Question

The orthocentre of any triangle formed by three tangents of parabola lies on the __ of the parabola.

Answer 1

Let parabola be $y^2=4ax$

Tangents at $P\left(t_1\right),Q\left(t_2\right)andR\left(t_3\right)$ are

$t_{1}y=x+a{t}_1^2$ - - - - - - (1)

$t_{2}y=x+a{t}_2^2$ - - - - - - (2)

$t_{3}y=x+a{t}_3^2$ - - - - - - (3)

Points of intersection of these tangents are

$A(a{t}_1{t}_2,a(t_1+t_2\left)\right)$

$B(a{t}_2{t}_3,a(t_2+t_3\left)\right)$

$C(a{t}_3{t}_1,a(t_3+t_1\left)\right)$

Orthocenter is point of intersection of altitudes

So altitude from vertex A is

$\therefore y-a(t_1+t_2)=-t_3(x-a{t}_1{t}_2)$ - - - - - - (4)

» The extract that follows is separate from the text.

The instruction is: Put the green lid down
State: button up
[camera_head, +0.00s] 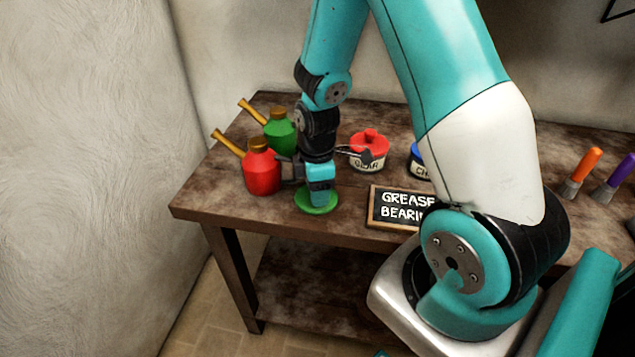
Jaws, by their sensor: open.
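The green lid (317,203) lies flat on the wooden table (210,192) near its front edge. My gripper (319,192) is open and points down right over the lid. The fingers hide the lid's middle, and I cannot tell whether they touch it.
A red oil can (262,172) stands close to the left of my gripper, with a green oil can (280,131) behind it. A red-lidded jar (369,150) and a partly hidden blue-lidded jar (415,158) stand to the right. A chalkboard sign (392,207) and two brushes, orange (584,170) and purple (617,180), are further right.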

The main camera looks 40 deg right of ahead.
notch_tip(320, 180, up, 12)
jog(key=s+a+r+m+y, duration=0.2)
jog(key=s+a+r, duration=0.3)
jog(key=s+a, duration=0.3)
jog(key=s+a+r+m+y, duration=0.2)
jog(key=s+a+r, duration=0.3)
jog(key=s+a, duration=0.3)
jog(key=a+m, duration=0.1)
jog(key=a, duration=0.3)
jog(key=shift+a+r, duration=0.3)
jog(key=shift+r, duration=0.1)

Similarly altitude from B is

$y-a(t_2+t_3)=-t_1(x-a{t}_2{t}_3)$ - - - - - - (5)

$\Rightarrow$ So the orthocenter is the point of intersection of (4) and (5)

Hence by solving (4) and (5), we get

$(x,y)\equiv (-a,a(t_1+t_2+t_3)+a{t}_1{t}_2{t}_3)$, Which is on the directrix of the parabola.